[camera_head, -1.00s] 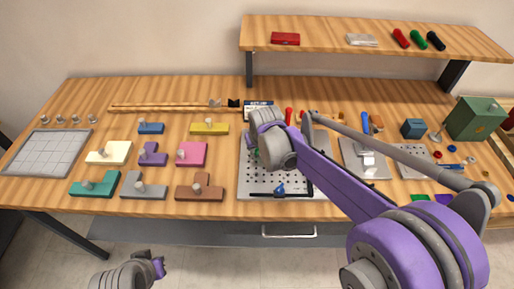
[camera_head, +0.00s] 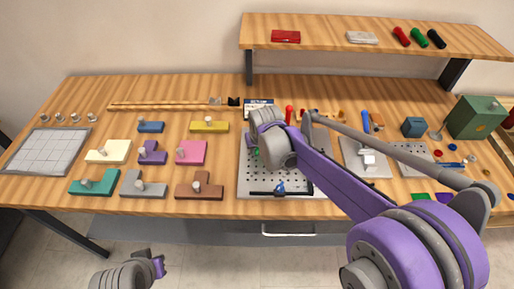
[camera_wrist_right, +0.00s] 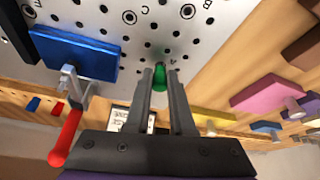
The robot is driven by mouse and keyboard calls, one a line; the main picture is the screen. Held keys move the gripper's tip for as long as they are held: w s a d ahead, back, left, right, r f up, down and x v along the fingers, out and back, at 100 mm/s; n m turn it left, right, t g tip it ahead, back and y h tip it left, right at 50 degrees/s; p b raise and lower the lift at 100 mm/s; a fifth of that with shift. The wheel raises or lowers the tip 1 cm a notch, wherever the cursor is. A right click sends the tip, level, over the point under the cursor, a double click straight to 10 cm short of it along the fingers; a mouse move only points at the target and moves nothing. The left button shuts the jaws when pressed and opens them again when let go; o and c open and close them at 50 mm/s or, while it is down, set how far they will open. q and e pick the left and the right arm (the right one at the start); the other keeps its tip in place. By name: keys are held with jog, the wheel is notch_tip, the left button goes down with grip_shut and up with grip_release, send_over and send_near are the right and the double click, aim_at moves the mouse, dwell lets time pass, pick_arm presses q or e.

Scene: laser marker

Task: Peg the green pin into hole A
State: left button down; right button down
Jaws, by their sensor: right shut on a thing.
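The green pin (camera_wrist_right: 160,76) is between the two fingers of my right gripper (camera_wrist_right: 160,82), which is shut on it. Its far end is at the white perforated plate (camera_wrist_right: 205,45), close by the letter A. I cannot tell whether the tip is in a hole, and hole A itself is not clearly visible. In the head view the plate (camera_head: 303,180) is partly covered by my right wrist, and a small bit of green shows beside it. My left gripper (camera_head: 158,267) is low at the left, away from the table; its jaws are unclear.
In the wrist view a blue block (camera_wrist_right: 75,50) and a red-handled clamp (camera_wrist_right: 66,140) are close beside my right gripper. Coloured blocks with knobs, such as the pink one (camera_head: 191,153), lie left of the plate. A shelf (camera_head: 370,35) stands at the back.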

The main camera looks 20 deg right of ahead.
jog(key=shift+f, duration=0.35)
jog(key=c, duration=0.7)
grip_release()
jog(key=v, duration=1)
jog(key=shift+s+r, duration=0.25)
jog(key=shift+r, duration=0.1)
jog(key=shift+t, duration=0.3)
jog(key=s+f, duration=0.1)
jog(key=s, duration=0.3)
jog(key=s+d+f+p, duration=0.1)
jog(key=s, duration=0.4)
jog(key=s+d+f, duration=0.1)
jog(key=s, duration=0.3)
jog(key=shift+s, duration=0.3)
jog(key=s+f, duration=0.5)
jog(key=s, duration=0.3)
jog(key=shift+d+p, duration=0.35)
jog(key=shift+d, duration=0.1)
================================
■ **Task details**
Write down every line from the opening of the listing to the line with "State: left button down; right button down", both included, and nothing else; the pictures are omitted.

■ **Task solution**
[camera_head, -1.00s] 
[camera_head, +0.00s] 
[camera_wrist_right, +0.00s] 
The robot is driven by mouse and keyboard calls, one a line; the main picture is the screen. Held keys move the gripper's tip for as long as they are held: w s a d ahead, back, left, right, r f up, down and x v along the fingers, out and back, at 100 mm/s; n m turn it left, right, t g tip it ahead, back and y h tip it left, right at 50 degrees/s; p b raise and lower the lift at 100 mm/s; a fifth of that with shift. The wheel raises or lowers the tip 1 cm a notch, wherever the cursor is. A right click sends the tip, level, over the point under the cursor, a double click straight to 10 cm short of it along the fingers; a mouse move only points at the target and moves nothing. The left button shuts the jaws when pressed and opens them again when let go; o and c open and close them at 50 mm/s or, while it is down, set how far they will open. q and e pick the left and the right arm (the right one at the start); the other keeps its tip in place. By name: keys are held with jog, the wheel is notch_tip, the left button goes down with grip_shut and up with grip_release, send_over and send_near are the right and the double click, aim_at moves the mouse, dwell lets time pass, pick_arm presses q or e.

Scene: laser marker

Task: Peg the green pin into hole A
State: left button down; right button down

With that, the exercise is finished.